Pavel Büchler, The Castle, 2005-15, installation view

Passing through double sliding glass doors that trapped you between vinyl extracts from Samuel Beckett’s Watt (1953) (Inside Watt, 2010), you see an exit sign from which a fly can be heard trying to escape (Fly, 2009). Welcome to the laconic existential undertow of ‘(Honest) Work’, Pavel Büchler’s largest UK survey to date.
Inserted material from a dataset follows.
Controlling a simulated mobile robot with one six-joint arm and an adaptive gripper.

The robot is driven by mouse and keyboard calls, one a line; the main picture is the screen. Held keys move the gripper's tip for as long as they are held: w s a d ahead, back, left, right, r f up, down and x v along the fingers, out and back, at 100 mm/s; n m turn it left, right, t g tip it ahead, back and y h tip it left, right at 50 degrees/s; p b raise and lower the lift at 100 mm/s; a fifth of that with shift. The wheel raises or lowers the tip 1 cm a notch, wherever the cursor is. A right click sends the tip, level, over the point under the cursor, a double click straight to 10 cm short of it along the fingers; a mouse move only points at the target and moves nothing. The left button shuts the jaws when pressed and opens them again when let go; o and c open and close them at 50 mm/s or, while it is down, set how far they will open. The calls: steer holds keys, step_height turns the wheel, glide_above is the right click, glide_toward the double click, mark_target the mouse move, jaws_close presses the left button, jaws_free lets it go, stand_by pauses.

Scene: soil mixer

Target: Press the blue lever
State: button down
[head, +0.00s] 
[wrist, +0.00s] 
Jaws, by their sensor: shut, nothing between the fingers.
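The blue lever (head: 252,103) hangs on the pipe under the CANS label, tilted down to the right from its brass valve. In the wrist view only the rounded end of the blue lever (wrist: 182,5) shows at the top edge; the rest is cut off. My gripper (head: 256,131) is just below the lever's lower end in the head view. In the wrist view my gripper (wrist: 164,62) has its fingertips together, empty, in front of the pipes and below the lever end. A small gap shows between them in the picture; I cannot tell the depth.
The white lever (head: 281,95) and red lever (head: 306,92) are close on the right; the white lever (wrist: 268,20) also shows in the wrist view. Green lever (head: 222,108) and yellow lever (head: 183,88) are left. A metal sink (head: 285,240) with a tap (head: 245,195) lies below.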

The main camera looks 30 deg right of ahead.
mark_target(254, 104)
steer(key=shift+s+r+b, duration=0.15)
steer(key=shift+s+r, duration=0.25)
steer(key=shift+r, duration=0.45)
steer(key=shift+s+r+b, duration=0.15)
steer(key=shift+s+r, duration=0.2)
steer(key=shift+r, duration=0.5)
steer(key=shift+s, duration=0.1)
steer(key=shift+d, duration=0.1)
The spirit within can be summarized through the show’s most and least physically substantial pieces. The most multitudinous is Work (All the cigarette breaks) (2007–14), which filled a wall and much of the exhibition’s accompanying catalogue. Made up of 1,156 photographs taken by Büchler and various others during the installation of his shows over an eight-year period, this formed a kind of retrospective within the retrospective. Every photograph includes a cigarette, and many show the charismatic pony-tailed artist, who has been based in Manchester since he was expelled from Czechoslovakia in 1981 for showing the subversive spirit still apparent in his art. Büchler is making work out of not working, and he’s perfectly honest about it. The biggest physical presence here was The Castle (2005–15), an installation of 150 horn loudspeakers. It uses the Marconi sound system patented in 1926 (the year in which Franz Kafka’s eponymous book was first published) to broadcast an excerpt from the text, as filtered through a first-generation text-to-speech computer program. The passage was heard in English and German, reflecting previous international presentations, and is one in which Kafka says that strangers will always remain unwanted. The many voices built to a suitably impenetrable bureaucratic babble.

On a much smaller scale, Büchler played on the rather frustrating presentation of the show. The wall labels were groups of titles only – Büchler requested that the usual listing of materials be excluded – making it quite a puzzle to sort out which title accompanied which work. You might have thought to approach an assistant for clarification, but Secondary Information (2011) requires that ‘the gallery invigilator sit at a small typist’s desk with a mechanical typewriter. Every time he/she is approached by a visitor, the invigilator types the words “silence please” on a piece of paper and hands it to the visitor’. Having first enquired as to why the labels were so plain, I amused myself by asking a second question, already suspecting the answer: ‘Do you always type the same thing?’ There was also what might be termed a visual silence: a toy projector, with its slide carrier removed, placed on the floor to project a circle of light at ankle height. Here, the title-search game was rewarded with the realization that this must be Nothing in its Place, (2010).

Pavel Büchler, Fly, 2009, found security sign, audio

Büchler’s sense of mischief is apparent whatever form the final piece takes. You could describe his typical process as finding materials to be repurposed – be they objects, other art works, literature or old technology – locating a potential for paradox and then doubling it. John Cage appeals to the artist and the show included a stopwatch paused at 4”33’ during a live recording of the sound of a 1950s vinyl cutting lathe – silence silenced. This linked neatly to a sound piece incorporated in Simon Morris’s film about Büchler, screened alongside the exhibition: 3’34” (2006) is a collage of the lead-in tracks on John Cage records, would-be-silences preceding would-be-silences.

I felt a little more for the fly by the time I’d made my own perplexed circuit of a show that, you could say, goes nowhere. Not that it would worry Büchler, who has stated: ‘If the work becomes a little bit circular, that’s fine by me.’ This is, after all, a man who writes his diary on top of previous entries, meaning the 70 pages that fill a gallery with Idle Thoughts (2003–ongoing) are close to black monochromes. Nowhere, I suspect, is exactly where he wants to get.

Paul Carey-Kent is a writer and curator based in Southampton, UK.